David Steinberger, the chief executive of the Perseus Books Group, said that Google’s dominance in the search business could raise the profile of books in general.

“They have the ability to bring book content up through search, and now they’ll have the ability to consummate a sale,” Mr. Steinberger said. “That feels like it will grow the market.”

The Google e-bookstore is an outgrowth of the Google books project, an effort that began in 2004 to scan all 130 million books in the world, by Google’s estimate. Scott Dougall, Google’s director for product management, said the company had scanned about 15 million books so far.

Google executives said they were trying to replicate the freedom with which consumers have bought printed books for centuries.

As Abraham Murray, product manager for Google Books, explained in a blog post on Monday, “You can choose where to buy your e-books like you choose where to buy your print books, and keep them all on the same bookshelf regardless of where you got them.”

E-books are a small but rapidly growing part of the book market, making up 9 to 10 percent of trade book sales for many major publishers.
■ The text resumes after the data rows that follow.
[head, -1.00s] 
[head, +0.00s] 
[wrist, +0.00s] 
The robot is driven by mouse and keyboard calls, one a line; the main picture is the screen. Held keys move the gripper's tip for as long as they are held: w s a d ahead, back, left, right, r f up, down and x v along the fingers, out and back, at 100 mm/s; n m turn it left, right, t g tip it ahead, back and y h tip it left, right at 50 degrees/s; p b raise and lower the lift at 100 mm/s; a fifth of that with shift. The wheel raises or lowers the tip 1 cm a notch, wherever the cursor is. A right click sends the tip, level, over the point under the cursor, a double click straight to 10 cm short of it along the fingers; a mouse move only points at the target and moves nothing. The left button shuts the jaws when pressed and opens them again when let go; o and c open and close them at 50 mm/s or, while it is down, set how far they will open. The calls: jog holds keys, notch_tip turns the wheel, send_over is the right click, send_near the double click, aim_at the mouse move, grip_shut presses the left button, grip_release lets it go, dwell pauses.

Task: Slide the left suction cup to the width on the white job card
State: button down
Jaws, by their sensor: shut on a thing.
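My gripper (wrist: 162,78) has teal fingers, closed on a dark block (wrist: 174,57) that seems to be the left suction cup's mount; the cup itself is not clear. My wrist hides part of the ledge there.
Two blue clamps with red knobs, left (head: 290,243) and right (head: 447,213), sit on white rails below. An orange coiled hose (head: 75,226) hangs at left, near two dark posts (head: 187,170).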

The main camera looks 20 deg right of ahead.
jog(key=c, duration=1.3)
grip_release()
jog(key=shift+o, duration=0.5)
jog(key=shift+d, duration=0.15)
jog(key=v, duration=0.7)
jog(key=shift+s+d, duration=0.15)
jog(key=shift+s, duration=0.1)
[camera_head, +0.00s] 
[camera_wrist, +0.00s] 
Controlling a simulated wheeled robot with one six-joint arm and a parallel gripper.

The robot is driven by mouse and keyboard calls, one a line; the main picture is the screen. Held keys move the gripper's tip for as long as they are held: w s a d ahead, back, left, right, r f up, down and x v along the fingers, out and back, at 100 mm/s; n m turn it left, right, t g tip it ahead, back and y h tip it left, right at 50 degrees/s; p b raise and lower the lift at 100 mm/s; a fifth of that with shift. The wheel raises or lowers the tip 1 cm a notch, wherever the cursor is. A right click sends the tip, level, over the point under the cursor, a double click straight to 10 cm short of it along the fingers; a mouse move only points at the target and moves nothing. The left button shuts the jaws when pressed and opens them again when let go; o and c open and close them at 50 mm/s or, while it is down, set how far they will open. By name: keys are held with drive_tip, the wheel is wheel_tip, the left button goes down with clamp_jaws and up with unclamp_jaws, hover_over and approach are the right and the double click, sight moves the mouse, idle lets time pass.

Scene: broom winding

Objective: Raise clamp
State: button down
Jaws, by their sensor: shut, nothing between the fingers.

One bookseller, Darin Sennett, the director for strategic projects for Powell’s in Portland, said he did not see the deal as a sign that print books were dying.

“People do love bookstores and they’re an important part of our culture,” Mr. Sennett said. “Print books are not dead. People will continue to want them and love them. But their desires and the way they want to read are evolving. I can see print and e-books living nicely together.”